start

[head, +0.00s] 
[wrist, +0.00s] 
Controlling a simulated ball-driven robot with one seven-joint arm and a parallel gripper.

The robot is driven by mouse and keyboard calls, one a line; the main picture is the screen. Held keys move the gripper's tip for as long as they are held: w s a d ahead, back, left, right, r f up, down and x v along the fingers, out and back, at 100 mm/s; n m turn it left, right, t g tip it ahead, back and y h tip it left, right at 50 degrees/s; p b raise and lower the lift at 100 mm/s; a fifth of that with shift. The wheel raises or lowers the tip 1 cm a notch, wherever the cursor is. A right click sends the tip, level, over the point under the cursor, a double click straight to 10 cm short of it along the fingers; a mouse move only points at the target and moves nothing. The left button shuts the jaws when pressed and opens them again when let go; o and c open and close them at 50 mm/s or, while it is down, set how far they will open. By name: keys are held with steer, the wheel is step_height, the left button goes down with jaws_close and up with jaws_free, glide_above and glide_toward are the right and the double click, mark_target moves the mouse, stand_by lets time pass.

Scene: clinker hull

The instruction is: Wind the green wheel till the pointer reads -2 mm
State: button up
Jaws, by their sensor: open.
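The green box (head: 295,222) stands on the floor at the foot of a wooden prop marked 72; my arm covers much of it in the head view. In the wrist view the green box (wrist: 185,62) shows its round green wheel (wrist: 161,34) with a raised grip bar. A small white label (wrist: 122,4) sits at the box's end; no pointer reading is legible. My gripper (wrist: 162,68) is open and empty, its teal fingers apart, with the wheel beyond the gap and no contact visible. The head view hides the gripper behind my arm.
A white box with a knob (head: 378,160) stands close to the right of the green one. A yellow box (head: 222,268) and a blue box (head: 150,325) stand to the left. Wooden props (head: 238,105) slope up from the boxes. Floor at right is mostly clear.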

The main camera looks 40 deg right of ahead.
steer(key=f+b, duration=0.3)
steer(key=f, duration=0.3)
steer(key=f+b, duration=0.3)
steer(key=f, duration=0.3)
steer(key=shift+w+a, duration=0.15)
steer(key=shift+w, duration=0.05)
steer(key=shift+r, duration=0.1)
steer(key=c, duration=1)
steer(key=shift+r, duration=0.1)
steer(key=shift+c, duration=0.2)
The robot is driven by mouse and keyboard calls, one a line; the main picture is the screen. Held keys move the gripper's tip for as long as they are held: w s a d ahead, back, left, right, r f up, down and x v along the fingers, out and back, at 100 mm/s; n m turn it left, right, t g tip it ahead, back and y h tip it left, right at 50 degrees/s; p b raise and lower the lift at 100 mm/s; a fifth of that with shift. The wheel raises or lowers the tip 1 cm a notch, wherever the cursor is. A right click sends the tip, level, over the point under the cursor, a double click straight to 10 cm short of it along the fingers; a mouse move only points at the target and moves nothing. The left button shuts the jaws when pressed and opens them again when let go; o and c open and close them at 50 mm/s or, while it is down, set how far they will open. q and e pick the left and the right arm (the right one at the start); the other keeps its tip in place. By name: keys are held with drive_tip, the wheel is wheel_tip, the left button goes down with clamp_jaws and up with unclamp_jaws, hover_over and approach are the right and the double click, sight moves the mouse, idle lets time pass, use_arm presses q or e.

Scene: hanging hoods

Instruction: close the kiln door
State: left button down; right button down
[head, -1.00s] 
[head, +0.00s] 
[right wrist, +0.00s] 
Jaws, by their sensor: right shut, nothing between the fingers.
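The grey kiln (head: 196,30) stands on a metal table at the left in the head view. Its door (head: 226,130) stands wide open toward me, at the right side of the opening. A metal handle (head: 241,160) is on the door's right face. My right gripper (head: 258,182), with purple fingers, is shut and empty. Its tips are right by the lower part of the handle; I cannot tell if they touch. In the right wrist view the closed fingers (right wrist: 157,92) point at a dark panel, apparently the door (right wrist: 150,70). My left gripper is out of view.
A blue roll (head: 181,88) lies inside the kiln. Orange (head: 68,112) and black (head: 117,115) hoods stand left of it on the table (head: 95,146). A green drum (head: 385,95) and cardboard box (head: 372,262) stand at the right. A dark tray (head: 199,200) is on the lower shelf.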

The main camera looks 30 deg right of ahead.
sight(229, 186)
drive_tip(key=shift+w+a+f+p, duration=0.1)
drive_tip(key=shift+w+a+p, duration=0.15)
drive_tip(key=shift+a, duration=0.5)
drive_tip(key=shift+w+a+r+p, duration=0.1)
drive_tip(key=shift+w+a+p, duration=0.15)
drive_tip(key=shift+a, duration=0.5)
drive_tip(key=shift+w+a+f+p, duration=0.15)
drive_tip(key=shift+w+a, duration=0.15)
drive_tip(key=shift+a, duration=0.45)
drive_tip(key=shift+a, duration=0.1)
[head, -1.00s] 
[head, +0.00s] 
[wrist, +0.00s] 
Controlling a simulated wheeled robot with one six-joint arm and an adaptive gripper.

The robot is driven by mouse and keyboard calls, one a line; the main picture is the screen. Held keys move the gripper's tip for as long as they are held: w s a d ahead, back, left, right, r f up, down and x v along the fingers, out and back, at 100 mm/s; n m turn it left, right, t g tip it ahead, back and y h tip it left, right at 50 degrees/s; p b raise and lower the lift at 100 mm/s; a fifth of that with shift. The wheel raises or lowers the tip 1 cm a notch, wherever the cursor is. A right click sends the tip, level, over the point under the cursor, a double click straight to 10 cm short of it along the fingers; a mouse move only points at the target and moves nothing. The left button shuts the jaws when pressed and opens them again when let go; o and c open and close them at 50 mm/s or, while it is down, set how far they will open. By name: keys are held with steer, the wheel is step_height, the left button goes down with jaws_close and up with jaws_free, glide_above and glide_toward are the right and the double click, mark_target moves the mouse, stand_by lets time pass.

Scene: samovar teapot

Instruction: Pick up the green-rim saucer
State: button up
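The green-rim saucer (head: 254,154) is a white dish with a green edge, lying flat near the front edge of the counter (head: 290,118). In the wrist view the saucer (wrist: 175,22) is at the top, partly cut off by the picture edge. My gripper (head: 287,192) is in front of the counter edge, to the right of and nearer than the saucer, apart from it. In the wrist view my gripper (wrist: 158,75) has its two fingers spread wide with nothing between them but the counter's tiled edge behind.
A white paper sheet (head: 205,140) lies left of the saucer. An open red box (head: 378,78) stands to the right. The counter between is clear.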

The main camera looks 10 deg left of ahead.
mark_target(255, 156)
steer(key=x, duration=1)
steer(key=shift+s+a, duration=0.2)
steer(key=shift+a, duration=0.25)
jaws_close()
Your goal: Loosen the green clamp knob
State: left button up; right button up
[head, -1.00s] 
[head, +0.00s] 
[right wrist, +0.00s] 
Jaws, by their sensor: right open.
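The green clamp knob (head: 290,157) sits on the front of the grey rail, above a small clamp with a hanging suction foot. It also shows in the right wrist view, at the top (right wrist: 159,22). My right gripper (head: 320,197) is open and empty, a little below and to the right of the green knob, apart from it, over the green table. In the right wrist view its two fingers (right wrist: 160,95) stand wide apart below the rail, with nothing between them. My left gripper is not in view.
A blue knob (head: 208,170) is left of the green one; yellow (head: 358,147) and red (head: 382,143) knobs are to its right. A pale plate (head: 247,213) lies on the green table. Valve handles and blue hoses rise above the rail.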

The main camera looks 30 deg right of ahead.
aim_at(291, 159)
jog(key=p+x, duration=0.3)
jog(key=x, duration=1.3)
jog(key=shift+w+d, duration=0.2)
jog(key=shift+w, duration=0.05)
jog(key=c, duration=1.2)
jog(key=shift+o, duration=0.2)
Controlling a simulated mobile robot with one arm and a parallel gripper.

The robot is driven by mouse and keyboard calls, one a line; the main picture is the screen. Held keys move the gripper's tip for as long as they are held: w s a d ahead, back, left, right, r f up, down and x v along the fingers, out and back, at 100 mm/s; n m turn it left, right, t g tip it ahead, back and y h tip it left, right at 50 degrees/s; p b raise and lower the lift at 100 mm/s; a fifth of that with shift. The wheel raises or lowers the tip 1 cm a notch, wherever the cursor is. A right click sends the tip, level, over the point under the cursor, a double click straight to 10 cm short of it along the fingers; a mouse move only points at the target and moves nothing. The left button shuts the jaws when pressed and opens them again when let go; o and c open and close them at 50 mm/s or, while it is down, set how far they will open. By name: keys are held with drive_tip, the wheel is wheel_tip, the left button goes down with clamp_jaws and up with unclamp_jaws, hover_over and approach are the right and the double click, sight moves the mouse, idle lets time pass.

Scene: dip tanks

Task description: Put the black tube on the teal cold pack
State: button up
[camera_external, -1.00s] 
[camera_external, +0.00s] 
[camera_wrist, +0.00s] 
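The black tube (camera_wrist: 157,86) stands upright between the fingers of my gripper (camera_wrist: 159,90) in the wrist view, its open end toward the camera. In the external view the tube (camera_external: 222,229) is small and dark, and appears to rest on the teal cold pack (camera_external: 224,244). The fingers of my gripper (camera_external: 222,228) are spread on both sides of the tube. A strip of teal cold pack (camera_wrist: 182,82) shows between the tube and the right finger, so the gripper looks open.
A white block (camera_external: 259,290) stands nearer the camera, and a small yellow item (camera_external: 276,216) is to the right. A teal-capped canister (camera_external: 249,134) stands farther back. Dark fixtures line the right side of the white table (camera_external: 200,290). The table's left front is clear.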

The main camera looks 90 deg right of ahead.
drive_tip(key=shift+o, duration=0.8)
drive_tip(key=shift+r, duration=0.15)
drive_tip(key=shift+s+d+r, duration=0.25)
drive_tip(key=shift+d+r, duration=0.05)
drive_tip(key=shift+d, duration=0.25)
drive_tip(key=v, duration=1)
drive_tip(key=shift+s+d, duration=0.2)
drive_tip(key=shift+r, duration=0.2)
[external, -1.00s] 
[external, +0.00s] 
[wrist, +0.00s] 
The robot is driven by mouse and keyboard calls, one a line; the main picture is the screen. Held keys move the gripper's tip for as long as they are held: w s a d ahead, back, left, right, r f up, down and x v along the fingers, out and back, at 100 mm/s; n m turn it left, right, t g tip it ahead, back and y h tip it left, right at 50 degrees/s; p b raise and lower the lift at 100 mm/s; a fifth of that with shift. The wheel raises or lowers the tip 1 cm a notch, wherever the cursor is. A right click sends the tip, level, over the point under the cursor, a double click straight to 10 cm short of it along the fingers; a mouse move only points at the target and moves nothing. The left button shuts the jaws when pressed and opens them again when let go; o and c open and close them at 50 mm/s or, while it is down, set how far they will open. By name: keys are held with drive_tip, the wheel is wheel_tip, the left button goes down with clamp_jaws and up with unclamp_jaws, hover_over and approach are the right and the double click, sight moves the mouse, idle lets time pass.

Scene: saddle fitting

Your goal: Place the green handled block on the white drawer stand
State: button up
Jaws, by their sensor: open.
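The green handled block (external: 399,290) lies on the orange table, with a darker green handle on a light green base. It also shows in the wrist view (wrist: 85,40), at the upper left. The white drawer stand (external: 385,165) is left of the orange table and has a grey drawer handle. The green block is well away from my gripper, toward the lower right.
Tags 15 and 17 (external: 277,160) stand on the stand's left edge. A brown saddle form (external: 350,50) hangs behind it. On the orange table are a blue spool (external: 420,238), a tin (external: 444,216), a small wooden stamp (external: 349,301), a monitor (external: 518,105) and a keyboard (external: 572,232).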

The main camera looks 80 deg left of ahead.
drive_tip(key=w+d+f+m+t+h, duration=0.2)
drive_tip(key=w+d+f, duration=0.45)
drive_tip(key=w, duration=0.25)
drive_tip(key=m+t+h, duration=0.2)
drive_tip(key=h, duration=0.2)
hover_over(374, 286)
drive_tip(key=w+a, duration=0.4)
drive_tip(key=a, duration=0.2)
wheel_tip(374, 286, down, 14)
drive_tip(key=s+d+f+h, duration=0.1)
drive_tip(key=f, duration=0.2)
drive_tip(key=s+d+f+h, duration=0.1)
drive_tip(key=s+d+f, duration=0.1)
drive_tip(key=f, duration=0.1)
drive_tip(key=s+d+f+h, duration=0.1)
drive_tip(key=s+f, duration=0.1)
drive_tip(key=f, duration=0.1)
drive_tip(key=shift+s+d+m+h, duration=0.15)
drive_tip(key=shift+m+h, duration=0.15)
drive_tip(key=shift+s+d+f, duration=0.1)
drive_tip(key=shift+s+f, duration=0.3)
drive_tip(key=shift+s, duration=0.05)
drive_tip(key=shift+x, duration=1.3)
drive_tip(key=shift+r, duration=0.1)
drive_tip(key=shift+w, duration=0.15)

end

[Work to do]
Which lines in the listing above hold the word "simulated"? Show each of them.

[Written answer]
Controlling a simulated ball-driven robot with one seven-joint arm and a parallel gripper.
Controlling a simulated wheeled robot with one six-joint arm and an adaptive gripper.
Controlling a simulated mobile robot with one arm and a parallel gripper.

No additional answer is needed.